### Exercise description
Take every line from the first down to the line with "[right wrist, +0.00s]" and set it down exactly, without the pictures.

### Material provided
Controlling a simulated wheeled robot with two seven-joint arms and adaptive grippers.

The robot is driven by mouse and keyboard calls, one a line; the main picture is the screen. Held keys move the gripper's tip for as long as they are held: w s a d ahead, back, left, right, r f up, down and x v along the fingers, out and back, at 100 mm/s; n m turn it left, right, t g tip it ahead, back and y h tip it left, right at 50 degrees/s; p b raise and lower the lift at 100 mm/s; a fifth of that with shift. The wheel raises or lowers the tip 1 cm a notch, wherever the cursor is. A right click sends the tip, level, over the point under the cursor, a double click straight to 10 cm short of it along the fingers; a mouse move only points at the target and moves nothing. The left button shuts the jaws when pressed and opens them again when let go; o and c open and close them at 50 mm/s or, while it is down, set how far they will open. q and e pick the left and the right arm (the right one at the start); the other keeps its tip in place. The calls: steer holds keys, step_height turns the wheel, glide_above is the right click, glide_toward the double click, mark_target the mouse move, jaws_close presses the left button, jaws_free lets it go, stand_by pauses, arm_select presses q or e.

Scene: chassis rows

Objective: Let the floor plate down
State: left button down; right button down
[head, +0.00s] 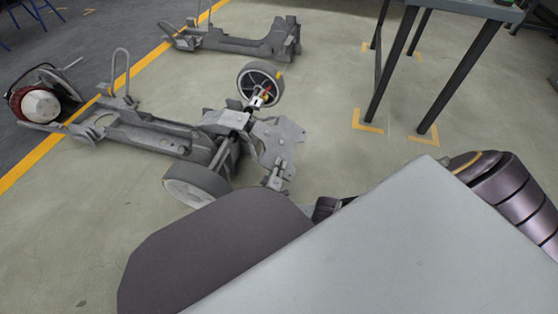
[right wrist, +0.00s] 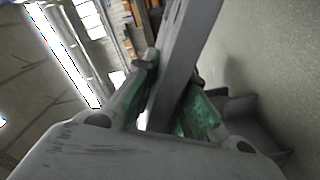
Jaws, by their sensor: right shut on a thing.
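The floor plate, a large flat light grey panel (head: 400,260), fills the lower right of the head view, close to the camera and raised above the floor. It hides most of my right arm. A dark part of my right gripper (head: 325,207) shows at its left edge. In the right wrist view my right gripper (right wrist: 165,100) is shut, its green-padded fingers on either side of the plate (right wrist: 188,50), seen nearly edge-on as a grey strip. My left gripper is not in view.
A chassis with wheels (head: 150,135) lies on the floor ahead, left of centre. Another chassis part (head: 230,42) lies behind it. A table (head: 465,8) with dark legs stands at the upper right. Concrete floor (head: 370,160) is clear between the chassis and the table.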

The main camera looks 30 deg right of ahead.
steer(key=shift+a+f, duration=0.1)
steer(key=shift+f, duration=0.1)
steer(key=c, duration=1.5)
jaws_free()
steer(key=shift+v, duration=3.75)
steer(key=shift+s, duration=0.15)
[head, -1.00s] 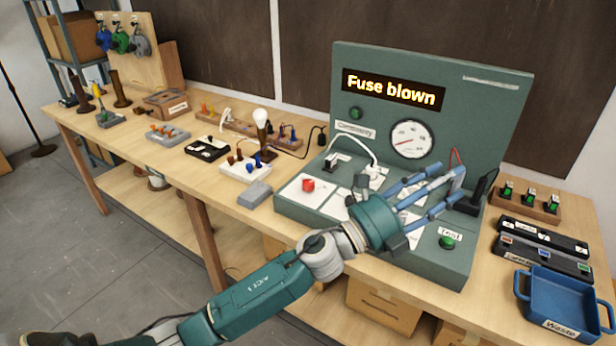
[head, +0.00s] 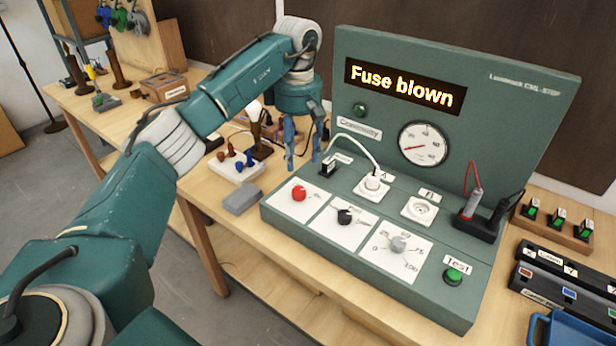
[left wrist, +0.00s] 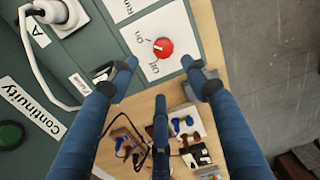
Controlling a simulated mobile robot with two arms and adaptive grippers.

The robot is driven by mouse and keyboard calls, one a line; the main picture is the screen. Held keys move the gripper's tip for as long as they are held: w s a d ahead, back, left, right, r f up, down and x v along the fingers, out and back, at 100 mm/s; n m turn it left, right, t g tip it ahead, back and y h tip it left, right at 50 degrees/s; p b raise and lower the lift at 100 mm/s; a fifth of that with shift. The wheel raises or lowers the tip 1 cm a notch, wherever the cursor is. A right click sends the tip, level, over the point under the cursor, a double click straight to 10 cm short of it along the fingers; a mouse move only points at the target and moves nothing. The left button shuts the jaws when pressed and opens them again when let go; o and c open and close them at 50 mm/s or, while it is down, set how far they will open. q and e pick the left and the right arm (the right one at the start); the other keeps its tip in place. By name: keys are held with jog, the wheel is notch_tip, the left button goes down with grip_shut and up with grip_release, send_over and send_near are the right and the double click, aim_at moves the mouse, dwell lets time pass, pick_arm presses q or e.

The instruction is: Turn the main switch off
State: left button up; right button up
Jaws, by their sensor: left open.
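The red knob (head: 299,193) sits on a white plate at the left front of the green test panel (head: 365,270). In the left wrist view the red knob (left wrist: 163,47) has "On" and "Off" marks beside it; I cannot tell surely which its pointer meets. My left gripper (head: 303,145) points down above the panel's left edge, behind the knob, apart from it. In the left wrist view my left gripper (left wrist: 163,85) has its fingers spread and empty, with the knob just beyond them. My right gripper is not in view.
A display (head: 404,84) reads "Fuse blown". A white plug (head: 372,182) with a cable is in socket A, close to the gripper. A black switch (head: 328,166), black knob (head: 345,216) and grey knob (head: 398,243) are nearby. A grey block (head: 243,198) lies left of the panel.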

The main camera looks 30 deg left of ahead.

### Task answer
Controlling a simulated wheeled robot with two seven-joint arms and adaptive grippers.

The robot is driven by mouse and keyboard calls, one a line; the main picture is the screen. Held keys move the gripper's tip for as long as they are held: w s a d ahead, back, left, right, r f up, down and x v along the fingers, out and back, at 100 mm/s; n m turn it left, right, t g tip it ahead, back and y h tip it left, right at 50 degrees/s; p b raise and lower the lift at 100 mm/s; a fifth of that with shift. The wheel raises or lowers the tip 1 cm a notch, wherever the cursor is. A right click sends the tip, level, over the point under the cursor, a double click straight to 10 cm short of it along the fingers; a mouse move only points at the target and moves nothing. The left button shuts the jaws when pressed and opens them again when let go; o and c open and close them at 50 mm/s or, while it is down, set how far they will open. q and e pick the left and the right arm (the right one at the start); the other keeps its tip in place. The calls: steer holds keys, step_height turns the wheel, glide_above is the right click, glide_toward the double click, mark_target the mouse move, jaws_close presses the left button, jaws_free lets it go, stand_by pauses, arm_select presses q or e.

Scene: chassis rows

Objective: Let the floor plate down
State: left button down; right button down
[head, +0.00s] 
[right wrist, +0.00s] 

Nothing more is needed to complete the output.